EVs are designed with safety features regarding the protection of the battery in case of accident, also the electrical systems in case of flood or other type of immersion. EVs can even be charged in the rain!
Accidents in EVs are less likely, because the drivers avoid rapid speed changes in order to extend the autonomy of the vehicle. One advantage EVs have though, is the weight distribution is superior, batteries are heavy and can be incorporated lower in the design, so the vehicle’s center of gravity is lower, preventing roll over.
Since the re-introduction of Electric Vehicles in the global market after 2005, the common perception is that they are too expensive. This perspective has its merits, there are several reasons that new EVs introduced at this time were expensive: 1) Batteries were expensive, 2) Production Scales Were Limited, 3) Development Costs Were High.
As we begin 2020, these 3 factors are much weaker. Battery prices have dropped exponentially in the last decade. Improvements in the technology have meant less weight and smaller battery pack dimensions, while at the same time the pack has 2 to 3 times the storage capacity of the earlier models.
Manufacturers have gotten past the experimental phase, and have ramped up production quantities. So an EV model for Nissan or GM can have similar production numbers to an ICE model. So many of the savings from scale occur, in addition the production lines can be improved to become more efficient.

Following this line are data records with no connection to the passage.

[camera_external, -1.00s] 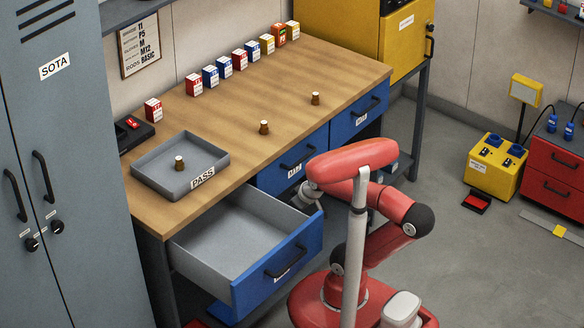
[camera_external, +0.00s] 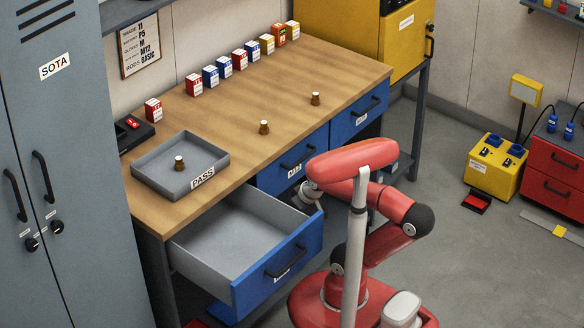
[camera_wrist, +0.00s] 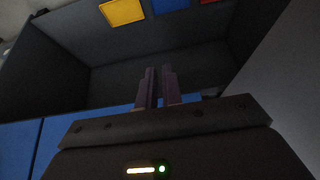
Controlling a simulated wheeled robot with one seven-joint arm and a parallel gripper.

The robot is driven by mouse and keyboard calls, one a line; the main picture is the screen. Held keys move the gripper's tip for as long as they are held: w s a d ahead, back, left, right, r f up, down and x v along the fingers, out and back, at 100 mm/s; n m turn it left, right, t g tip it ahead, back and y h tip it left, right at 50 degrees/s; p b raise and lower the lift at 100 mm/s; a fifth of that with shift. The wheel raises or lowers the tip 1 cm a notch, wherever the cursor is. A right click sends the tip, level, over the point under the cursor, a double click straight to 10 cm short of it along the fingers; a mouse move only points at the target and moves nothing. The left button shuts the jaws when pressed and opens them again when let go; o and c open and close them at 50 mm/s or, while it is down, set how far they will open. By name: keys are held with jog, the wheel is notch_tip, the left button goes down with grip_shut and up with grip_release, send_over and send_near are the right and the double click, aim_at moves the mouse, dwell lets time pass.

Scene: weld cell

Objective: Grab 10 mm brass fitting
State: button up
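Three small brass fittings show in the external view. One (camera_external: 179,164) stands in the grey PASS tray (camera_external: 221,160). A second (camera_external: 264,127) stands on the middle of the bench top, and a third (camera_external: 315,98) further right. I cannot read their sizes. My gripper is low in front of the bench, mostly hidden behind my red arm, below the bench top and apart from all three fittings. In the wrist view my gripper's two fingers (camera_wrist: 158,78) are close together with a narrow gap. No fitting shows between them, and how far they are open is unclear.
The left drawer (camera_external: 240,217) is pulled out and looks empty, beside my arm. Two blue drawers (camera_external: 358,112) to the right are shut. Several small boxes (camera_external: 239,60) line the back of the bench (camera_external: 225,117). Its middle is largely clear. A grey locker (camera_external: 60,130) stands left.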

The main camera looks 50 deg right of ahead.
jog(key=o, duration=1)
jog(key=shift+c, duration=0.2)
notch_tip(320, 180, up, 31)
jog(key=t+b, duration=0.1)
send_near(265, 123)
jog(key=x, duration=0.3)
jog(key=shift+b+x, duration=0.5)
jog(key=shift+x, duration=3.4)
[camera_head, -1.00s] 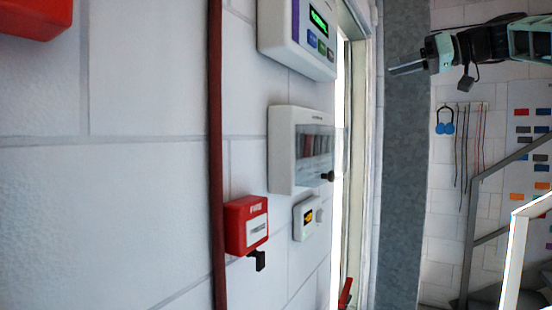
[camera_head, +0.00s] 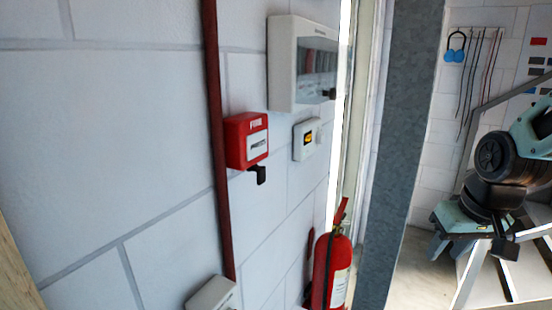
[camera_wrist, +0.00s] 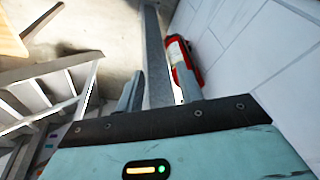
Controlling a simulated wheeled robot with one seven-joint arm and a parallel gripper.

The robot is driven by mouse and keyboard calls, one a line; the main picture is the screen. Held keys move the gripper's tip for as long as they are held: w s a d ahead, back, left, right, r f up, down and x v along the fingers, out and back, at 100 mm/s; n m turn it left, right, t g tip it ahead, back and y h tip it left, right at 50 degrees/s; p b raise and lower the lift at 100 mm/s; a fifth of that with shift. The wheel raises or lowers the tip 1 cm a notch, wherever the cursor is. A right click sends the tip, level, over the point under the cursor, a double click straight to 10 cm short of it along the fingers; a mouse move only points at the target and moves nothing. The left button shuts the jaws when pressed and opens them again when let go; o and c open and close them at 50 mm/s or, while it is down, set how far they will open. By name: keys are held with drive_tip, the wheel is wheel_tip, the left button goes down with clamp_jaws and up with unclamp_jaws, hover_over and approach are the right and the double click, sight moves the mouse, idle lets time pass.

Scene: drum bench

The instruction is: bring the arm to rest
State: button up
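My gripper (camera_head: 442,244) hangs low at the right side of the head view, pointing downward below my bent arm. In the wrist view, its two grey fingers (camera_wrist: 158,78) stand apart with a gap between them. Nothing is held in it. The floor and the grey pillar show beyond the fingers. In the head view, the gripper is in front of a stair-like frame and to the right of the pillar (camera_head: 400,150).
A red fire extinguisher (camera_head: 337,268) stands by the wall left of the pillar; it also shows beyond the right finger in the wrist view (camera_wrist: 180,58). A red fire call point (camera_head: 246,140) and a white breaker box (camera_head: 283,65) are on the wall. Pale railings (camera_wrist: 45,88) stand at left.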

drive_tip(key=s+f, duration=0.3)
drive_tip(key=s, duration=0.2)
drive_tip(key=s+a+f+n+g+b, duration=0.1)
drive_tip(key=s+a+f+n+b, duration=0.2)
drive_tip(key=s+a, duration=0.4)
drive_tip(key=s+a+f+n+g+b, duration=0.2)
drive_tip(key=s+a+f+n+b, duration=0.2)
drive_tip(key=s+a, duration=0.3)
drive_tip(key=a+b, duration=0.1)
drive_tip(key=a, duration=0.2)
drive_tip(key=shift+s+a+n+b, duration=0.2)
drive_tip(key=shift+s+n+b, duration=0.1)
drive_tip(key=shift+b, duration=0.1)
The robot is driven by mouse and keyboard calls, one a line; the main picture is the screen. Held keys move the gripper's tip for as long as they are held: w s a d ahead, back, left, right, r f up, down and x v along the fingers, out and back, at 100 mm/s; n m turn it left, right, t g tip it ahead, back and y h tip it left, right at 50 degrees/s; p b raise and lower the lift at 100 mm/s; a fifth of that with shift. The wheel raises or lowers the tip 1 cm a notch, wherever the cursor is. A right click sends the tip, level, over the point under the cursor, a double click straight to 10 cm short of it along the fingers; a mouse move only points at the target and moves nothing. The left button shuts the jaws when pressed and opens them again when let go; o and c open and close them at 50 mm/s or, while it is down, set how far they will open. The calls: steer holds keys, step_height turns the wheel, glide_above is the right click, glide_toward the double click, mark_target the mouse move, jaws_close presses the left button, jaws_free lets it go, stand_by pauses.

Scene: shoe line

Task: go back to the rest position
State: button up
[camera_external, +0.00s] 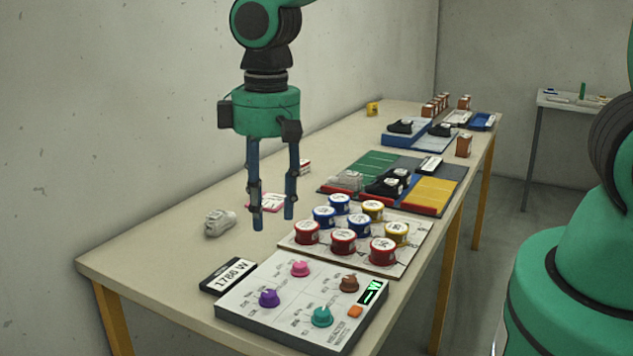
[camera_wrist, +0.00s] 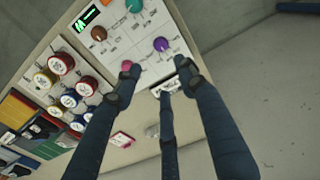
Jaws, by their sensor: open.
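My gripper (camera_external: 272,218) hangs above the table with its fingers pointing down, open and empty. In the external view it is over the left part of the table, behind the control panel and left of the round tins. In the wrist view my gripper (camera_wrist: 160,85) shows its dark blue fingers spread apart with nothing between them. The control panel (camera_wrist: 150,45) and a small label plate lie below and beyond the fingertips there.
The long table (camera_external: 150,255) holds a control panel (camera_external: 260,318) with coloured knobs, a label reading 1786 W (camera_external: 228,276), a board of red, blue and yellow tins (camera_external: 343,241), a pale shoe-like object (camera_external: 219,223) and coloured trays (camera_external: 436,192). A wall stands close at left.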

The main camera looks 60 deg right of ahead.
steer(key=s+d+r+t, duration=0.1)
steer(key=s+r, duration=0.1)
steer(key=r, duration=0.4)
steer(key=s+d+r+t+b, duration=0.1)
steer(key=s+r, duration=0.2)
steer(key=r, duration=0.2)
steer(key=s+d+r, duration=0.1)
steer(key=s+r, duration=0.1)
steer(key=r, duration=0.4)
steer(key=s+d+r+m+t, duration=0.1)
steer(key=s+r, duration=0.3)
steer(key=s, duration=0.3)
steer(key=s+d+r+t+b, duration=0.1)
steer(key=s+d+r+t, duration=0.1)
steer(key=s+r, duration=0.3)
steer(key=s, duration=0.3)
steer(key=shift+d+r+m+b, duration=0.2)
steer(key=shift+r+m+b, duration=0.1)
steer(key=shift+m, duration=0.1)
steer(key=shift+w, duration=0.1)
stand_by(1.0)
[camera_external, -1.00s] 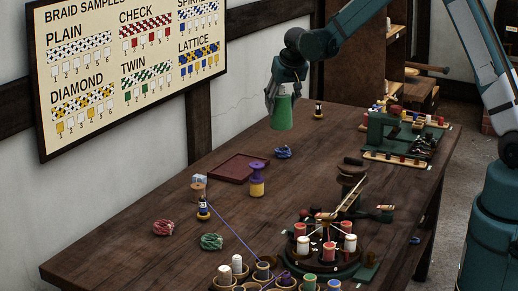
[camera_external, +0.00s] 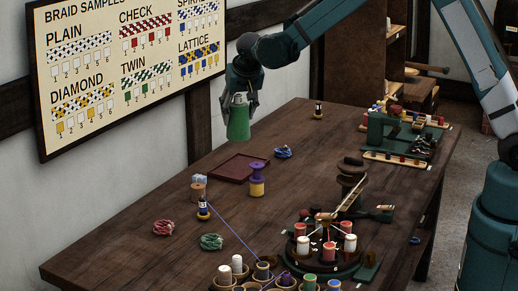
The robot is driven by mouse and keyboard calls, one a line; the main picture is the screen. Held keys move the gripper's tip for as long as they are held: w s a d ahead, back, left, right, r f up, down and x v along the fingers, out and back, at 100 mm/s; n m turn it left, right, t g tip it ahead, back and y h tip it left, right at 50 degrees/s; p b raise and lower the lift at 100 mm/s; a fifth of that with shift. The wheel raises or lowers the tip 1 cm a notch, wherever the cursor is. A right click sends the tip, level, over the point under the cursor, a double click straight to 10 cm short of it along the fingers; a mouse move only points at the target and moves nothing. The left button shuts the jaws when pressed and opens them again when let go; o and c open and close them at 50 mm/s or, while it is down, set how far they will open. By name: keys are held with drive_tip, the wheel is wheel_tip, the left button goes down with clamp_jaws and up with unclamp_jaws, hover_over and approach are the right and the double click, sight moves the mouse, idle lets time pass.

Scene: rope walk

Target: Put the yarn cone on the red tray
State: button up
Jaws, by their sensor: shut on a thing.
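The green yarn cone (camera_external: 238,124) hangs upright in the air with its wide end down. My gripper (camera_external: 239,98) is shut on its narrow pale top. The red tray (camera_external: 222,170) is a flat, dark red, empty tray on the table. The cone appears above the tray in the picture, clear of it; how far it is from the tray in depth is hard to tell.
A wooden spool (camera_external: 198,188) stands left of the tray. The braiding stand (camera_external: 330,250) with several bobbins fills the front right.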

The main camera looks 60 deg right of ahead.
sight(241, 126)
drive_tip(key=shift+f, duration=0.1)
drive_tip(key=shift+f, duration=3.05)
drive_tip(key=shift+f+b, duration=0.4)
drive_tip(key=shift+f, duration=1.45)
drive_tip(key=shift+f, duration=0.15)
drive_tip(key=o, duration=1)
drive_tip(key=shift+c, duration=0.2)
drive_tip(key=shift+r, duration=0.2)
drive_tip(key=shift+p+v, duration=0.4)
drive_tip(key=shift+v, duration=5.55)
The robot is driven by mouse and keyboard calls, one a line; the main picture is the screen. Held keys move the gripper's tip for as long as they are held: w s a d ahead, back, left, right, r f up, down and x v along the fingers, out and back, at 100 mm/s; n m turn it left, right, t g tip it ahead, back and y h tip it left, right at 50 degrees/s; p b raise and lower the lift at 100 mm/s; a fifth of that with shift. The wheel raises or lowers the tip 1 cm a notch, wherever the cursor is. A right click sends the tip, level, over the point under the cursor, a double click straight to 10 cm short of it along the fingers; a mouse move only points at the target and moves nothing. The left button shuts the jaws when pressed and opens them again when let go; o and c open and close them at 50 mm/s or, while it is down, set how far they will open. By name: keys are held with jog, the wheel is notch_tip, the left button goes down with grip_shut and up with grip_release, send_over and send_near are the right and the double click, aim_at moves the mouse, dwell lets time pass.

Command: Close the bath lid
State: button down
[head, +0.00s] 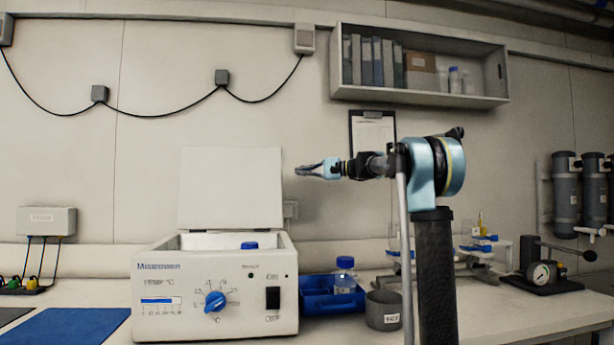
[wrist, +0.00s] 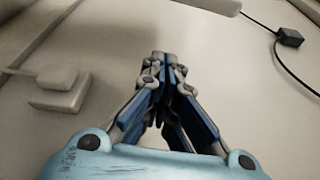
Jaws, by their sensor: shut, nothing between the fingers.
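The bath (head: 215,290) is a white box with a blue dial on its front, standing on the bench left of centre in the head view. Its lid (head: 230,188) is a white panel standing upright at the back edge, so the bath is open. A blue cap (head: 249,245) shows inside the opening. My gripper (head: 298,170) is shut and empty. In the head view it is to the right of the lid's upper part, pointing left, with a small gap in the picture. My gripper's closed fingers (wrist: 160,58) also show in the wrist view against the pale wall.
Right of the bath stand a blue tray (head: 318,302) with a blue-capped bottle (head: 344,275) and a grey cup (head: 383,310). A blue mat (head: 65,327) lies left. A wall shelf (head: 420,97) hangs above right. The air above the bath is clear.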

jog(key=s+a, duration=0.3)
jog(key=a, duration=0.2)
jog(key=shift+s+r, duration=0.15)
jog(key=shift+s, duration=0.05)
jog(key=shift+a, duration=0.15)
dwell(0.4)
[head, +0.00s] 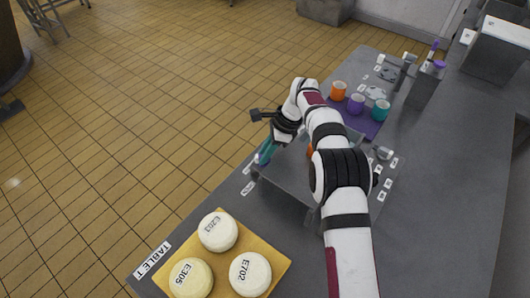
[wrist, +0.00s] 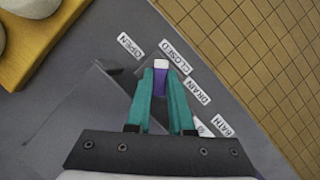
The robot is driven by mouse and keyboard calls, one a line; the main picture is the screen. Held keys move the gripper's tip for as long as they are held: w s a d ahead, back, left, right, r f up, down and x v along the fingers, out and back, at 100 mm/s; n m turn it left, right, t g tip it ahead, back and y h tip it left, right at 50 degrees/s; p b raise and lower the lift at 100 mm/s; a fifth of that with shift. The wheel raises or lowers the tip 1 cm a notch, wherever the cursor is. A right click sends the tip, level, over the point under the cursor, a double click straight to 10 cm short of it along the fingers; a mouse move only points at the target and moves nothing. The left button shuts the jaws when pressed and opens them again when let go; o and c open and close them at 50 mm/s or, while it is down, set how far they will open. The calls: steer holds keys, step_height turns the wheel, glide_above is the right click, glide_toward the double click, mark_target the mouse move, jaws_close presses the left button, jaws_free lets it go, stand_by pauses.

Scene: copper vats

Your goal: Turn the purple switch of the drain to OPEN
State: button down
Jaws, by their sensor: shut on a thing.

The technology that drives EVs is more mature, so research and development costs are less for these models.
At the same time, EVs still are more expensive than similar ICE models. Battery prices continue to drop, so EVs are expected to reach parity between 2025 and 2030. At the same time, driving an EV is a better experience, and total cost of ownership over the lifetime of the vehicle is less right now. So it may be that EVs never reach parity with ICE models, particularly as fossil fuel based vehicles are phased out of the market in developed and developing countries.